Take a sprinkle of Live and Let Die, a dash of You Only Live Twice and add a splash of The Living Daylights and you have the latest James Bond adventure: Spectre.
Director Sam Mendes brings us his second Bond film, Daniel Craig's fourth outing as 007 and the 24th film in the long-running legendary Spy franchise.
After the monumental success of Skyfall back in 2012, myself and fans alike waited with bated breath to see if this installment could equal or surpass the level of the last film. The short answer: it was worth the wait.
Spectre opens with a beautifully directed and breathtaking sequence during the Day of the Dead festival in Mexico City. For the first few minutes we are greeted with a continuous free flowing shot following our favourite spy, 007, from the streets to the rooftops in pursuit of a mysterious adversary.
From then on, the action does not stop. The opening sequence oozes a mixture of charisma, action and instances that ring back to classic Bond.
One of the biggest talking points with any Bond film is the opening title sequence. The theme for Spectre is "The Writing's on the Wall" performed by English artist Sam Smith. It's not very memorable as a standalone song, but in the context of the title sequence for Spectre, it's powerful and works rather well. Although it is a fantastic title card, it most certainly is not on the level of the likes of the 2006 Casino Royale.
Without falling face first into spoiler territory, Spectre does a fantastic job of catering for both new and classic Bond fans.
The meeting hall scene (as seen in the trailer) is masterfully shot and is dripping with atmosphere. The haunting performance from Christoph Waltz as Franz Oberhauser reaches its apex when the line from the trailer "Welcome, James" booms over the speakers. It felt as though he was addressing me (consult the name tag at the top of this review for extra clarification).
The supporting cast consists of returning characters: M (Ralph Fiennes), Moneypenny (Naomi Harris) and Q (Ben Whishaw) along with some terrific performances by Dave Bautista and everybody's favourite British bad-guy, Andrew Scott.
As with any James Bond adventure, where would the legendary spy be without his Bond girl, this time portrayed by the wonderful Lea Seydoux. She plays Madeleine Swann, daughter of previous series character Mr White (who makes a welcome cameo in this film). Bond is tasked with protecting her whilst also utilising her knowledge of the mysterious organisation, Spectre, headed by Oberhauser (Waltz).
After the fallout at the end of Skyfall, MI6 is in disarray and M battles the worlds political forces to keep the secret service active. Bond must therefore make the most of his friendship ties with Q and Moneypenny in order to track down Oberhauser and put an end to Spectre whilst also discovering the secrets behind its history. The usual array of vehicles and gadget make a welcome re-apperance as with any 007 outing and an iconic chase scene through some narrow city streets will have even the veteran Bond fans on the edge of their seats.

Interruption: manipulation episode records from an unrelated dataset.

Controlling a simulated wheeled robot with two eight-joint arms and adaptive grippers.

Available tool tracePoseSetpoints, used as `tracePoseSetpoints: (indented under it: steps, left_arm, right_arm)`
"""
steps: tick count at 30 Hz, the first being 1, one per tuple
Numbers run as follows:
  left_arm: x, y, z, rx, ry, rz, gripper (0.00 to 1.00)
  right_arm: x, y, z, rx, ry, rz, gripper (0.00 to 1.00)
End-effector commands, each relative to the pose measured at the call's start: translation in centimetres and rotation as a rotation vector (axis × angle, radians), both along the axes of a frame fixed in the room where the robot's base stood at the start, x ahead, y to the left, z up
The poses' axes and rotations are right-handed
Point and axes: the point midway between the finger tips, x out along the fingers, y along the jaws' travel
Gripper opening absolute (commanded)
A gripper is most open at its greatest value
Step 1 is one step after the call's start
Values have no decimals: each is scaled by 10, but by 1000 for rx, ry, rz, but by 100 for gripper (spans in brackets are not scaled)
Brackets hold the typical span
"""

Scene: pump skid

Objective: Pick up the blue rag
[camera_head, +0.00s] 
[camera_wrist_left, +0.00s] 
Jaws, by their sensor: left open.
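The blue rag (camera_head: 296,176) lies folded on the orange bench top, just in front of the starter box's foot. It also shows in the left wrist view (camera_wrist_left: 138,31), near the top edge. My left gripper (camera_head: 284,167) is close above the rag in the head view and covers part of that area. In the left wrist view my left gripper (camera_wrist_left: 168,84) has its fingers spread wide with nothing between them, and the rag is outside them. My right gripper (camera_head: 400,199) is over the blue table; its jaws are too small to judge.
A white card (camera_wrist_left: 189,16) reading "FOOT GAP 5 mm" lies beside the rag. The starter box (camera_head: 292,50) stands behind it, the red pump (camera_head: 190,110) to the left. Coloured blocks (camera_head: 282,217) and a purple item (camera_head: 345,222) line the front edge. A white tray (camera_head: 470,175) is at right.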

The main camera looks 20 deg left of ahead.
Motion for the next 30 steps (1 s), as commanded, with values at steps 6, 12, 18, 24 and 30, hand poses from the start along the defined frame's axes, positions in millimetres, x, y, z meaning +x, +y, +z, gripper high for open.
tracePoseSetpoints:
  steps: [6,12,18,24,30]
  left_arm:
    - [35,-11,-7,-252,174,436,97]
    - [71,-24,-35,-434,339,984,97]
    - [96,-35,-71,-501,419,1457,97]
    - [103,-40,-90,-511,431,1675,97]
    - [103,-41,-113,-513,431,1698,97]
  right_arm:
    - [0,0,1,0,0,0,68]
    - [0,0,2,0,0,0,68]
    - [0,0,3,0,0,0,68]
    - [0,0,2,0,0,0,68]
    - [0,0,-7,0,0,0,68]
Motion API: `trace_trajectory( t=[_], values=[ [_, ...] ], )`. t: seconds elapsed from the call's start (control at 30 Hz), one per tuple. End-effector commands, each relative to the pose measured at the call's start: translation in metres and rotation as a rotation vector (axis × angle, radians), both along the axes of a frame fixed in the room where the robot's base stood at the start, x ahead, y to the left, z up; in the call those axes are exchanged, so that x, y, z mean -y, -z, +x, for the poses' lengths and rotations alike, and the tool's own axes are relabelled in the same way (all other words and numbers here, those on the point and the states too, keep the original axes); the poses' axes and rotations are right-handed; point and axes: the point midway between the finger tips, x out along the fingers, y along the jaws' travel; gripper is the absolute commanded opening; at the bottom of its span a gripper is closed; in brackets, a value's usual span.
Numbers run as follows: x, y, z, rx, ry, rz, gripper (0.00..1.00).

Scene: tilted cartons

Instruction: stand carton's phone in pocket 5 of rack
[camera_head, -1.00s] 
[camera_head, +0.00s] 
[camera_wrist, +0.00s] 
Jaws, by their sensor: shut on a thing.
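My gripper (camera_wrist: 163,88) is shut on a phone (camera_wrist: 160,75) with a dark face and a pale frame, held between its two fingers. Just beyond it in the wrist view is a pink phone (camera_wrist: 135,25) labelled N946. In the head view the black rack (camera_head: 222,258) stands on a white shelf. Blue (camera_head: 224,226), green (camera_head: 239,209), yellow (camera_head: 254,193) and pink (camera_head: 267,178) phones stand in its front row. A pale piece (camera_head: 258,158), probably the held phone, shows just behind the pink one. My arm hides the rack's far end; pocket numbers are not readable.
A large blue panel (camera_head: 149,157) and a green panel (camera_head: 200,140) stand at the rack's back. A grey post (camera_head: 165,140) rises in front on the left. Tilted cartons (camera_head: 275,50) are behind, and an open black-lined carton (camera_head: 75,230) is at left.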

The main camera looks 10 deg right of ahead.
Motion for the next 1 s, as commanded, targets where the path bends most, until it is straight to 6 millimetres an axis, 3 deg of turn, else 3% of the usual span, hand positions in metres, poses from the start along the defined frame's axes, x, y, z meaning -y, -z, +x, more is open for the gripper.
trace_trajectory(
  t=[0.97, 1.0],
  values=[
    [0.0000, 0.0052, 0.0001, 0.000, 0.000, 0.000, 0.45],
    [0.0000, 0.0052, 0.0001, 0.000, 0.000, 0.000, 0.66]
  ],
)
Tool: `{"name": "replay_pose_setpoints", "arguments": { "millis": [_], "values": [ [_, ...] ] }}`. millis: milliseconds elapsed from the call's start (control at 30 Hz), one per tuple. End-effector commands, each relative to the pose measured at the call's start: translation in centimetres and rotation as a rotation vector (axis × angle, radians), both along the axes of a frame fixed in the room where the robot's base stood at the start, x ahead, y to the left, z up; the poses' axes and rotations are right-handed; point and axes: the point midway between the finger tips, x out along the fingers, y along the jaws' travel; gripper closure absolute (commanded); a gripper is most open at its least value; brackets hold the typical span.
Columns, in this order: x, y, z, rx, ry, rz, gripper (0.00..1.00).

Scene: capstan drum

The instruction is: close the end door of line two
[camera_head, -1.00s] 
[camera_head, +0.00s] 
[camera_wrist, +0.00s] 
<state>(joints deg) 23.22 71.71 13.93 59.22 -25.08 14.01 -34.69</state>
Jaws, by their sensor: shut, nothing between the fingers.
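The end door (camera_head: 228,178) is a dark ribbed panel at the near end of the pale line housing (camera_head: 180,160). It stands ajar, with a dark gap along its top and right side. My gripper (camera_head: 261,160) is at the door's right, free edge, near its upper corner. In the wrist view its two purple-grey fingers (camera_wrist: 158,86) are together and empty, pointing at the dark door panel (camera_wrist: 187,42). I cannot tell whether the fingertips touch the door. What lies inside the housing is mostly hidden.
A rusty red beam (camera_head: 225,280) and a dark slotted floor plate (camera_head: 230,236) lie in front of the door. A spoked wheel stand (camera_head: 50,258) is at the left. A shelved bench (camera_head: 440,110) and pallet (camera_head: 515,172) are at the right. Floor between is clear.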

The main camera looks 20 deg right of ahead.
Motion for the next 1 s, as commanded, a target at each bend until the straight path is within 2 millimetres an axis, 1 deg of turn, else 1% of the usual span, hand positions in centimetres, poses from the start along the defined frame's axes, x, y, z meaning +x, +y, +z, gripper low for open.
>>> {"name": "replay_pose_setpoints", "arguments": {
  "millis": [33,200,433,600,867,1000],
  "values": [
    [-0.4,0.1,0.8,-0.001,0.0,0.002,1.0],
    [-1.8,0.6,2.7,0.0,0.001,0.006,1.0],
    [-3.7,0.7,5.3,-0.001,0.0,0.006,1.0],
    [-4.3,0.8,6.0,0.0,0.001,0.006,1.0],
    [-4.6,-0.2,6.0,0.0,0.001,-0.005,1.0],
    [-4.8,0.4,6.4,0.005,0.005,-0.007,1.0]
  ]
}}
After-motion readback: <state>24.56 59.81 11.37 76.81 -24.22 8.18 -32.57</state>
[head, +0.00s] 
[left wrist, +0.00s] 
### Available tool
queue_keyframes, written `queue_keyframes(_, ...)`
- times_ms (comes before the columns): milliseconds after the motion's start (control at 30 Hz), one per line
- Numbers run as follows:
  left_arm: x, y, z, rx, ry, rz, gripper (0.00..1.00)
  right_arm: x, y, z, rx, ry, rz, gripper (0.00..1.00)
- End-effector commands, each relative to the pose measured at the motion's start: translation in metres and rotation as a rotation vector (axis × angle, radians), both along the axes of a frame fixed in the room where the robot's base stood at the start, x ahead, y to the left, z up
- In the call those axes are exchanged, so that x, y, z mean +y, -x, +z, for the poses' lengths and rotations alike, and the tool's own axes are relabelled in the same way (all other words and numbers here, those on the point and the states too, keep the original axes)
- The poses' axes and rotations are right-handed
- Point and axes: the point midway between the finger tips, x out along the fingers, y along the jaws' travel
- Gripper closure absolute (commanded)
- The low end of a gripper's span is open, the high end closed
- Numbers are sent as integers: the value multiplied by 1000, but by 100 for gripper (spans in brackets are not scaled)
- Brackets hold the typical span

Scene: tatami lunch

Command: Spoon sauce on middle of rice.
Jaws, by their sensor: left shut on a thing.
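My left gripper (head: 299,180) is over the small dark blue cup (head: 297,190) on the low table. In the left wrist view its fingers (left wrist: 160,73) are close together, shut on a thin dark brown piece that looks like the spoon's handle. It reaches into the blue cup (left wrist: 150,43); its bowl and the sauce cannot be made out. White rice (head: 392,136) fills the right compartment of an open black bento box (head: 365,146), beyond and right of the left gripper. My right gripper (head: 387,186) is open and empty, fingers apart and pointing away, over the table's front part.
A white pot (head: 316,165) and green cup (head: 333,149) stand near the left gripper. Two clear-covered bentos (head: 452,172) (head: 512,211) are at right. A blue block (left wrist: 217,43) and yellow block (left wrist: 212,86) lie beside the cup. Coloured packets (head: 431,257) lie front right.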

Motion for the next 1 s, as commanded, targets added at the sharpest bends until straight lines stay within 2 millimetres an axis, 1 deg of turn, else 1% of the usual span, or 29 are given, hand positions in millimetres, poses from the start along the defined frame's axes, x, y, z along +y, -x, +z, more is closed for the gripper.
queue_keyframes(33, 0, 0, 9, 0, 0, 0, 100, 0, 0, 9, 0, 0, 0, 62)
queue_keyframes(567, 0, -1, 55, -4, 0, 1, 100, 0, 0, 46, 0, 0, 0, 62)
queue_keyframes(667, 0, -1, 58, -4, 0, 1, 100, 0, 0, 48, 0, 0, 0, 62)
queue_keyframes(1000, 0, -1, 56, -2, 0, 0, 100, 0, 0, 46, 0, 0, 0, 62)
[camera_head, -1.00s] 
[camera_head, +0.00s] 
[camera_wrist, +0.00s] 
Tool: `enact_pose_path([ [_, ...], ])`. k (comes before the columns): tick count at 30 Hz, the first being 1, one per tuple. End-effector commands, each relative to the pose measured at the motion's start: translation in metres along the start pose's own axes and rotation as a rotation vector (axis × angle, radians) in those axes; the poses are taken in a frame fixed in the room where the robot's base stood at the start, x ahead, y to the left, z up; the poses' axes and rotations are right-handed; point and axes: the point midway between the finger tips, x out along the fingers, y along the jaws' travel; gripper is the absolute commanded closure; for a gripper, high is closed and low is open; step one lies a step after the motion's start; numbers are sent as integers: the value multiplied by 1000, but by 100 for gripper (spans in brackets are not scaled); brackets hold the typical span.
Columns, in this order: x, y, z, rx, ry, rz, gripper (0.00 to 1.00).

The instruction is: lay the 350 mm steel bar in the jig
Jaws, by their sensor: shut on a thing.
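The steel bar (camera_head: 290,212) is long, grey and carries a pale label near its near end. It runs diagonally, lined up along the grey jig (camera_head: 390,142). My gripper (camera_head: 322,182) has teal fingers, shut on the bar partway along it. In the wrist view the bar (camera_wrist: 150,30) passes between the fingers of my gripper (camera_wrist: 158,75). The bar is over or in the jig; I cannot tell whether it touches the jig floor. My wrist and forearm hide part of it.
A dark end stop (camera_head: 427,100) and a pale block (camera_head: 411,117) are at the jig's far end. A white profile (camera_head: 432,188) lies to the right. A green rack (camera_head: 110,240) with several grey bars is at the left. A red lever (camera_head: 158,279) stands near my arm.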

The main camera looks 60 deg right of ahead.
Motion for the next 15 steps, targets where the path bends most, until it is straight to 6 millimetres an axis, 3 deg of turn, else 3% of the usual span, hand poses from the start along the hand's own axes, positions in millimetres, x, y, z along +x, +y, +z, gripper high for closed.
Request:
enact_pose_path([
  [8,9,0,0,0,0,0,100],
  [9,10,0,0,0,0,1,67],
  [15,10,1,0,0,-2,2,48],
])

What Sam Mendes has achieved here is simply fantastic. He has managed to, in many aspects surpass Skyfall in its intensity and stand out moments whilst also tie-ing up what could be called the end of Chapter 1 of the James Bond reboots. A villain (who was criminally underused but for what I hope is good reason) has been introduced to all which gifts whoever takes over the directorial duties afterwards much more lore to play with.
In what could be Daniel Craig's last outing as Bond, the actor has once again shown why, back in 2006 when he was cast in the role, he was the right man to fill the famous tuxedo. For many he has grown into the role incredibly well and, if this is to be his final hoorah, he went out on a high.
If you are a fan of James Bond or spy movies in general, Spectre will not disappoint you. It does not completely alienate viewers that have not seen the previous missions although it is heartily recommended that you do so beforehand as they are all rather good. It's full of action and suspense and hearing that theme song once again will remind you why this franchise is one of the greatest movie series of all time.
Spectre is out now in IMAX and 2D in the UK and on November 6th in the US.